[Rows from a robot dataset]
====

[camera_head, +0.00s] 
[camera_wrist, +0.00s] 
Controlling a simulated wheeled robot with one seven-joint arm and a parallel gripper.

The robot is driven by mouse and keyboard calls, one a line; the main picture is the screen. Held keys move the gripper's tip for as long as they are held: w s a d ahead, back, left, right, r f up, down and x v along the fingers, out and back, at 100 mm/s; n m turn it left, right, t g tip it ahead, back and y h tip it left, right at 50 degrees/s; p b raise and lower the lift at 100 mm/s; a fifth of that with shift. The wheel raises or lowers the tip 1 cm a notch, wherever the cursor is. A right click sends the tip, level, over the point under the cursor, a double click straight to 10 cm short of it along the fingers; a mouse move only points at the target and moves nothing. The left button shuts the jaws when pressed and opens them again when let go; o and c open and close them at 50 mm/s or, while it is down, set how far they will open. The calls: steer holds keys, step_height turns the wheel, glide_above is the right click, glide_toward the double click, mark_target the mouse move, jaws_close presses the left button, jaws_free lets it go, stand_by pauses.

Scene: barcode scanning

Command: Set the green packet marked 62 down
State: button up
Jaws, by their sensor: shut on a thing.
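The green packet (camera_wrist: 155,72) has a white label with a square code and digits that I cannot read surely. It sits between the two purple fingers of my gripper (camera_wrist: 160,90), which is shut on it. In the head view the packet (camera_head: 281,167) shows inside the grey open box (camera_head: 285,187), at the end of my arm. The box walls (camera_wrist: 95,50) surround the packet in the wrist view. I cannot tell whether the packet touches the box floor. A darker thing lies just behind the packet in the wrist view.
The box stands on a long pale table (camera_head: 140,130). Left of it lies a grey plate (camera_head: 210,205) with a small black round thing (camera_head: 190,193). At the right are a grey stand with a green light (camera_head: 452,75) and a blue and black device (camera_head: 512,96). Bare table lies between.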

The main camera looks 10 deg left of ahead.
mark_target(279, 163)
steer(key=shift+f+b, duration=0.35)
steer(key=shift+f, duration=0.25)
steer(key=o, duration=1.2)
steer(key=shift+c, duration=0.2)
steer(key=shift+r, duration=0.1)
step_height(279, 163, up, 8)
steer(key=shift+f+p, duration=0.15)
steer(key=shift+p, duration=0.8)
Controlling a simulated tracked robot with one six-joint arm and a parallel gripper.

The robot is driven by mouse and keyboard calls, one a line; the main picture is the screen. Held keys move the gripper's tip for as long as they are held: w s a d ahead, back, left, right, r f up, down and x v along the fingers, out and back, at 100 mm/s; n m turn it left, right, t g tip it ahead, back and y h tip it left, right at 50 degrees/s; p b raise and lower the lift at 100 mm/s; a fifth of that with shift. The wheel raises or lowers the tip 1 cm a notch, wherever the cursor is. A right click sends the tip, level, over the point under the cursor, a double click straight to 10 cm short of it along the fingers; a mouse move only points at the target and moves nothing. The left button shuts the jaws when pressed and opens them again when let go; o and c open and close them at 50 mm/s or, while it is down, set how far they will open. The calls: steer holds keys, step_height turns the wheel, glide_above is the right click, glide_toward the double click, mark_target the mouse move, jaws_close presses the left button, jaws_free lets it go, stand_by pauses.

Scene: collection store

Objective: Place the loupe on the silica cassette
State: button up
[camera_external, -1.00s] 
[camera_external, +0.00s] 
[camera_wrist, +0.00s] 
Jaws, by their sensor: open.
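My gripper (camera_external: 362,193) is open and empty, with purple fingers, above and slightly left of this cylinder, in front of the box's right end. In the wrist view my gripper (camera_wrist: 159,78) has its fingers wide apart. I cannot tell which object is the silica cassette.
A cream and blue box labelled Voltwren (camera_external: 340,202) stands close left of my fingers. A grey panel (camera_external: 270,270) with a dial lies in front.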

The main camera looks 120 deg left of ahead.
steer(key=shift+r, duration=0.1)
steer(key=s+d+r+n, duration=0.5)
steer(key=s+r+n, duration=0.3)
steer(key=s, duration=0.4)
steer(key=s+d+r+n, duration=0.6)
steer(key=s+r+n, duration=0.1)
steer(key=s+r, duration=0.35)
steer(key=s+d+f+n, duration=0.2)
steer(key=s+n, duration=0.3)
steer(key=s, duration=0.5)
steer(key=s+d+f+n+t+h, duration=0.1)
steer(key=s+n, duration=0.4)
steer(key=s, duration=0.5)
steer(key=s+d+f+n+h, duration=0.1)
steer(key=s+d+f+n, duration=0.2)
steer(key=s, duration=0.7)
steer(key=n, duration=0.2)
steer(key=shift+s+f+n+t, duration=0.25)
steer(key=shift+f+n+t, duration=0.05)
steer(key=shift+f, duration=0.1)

====

Go through the lines above. Select every one that has the string "Controlling".

▶ _Expected answer_
Controlling a simulated wheeled robot with one seven-joint arm and a parallel gripper.
Controlling a simulated tracked robot with one six-joint arm and a parallel gripper.

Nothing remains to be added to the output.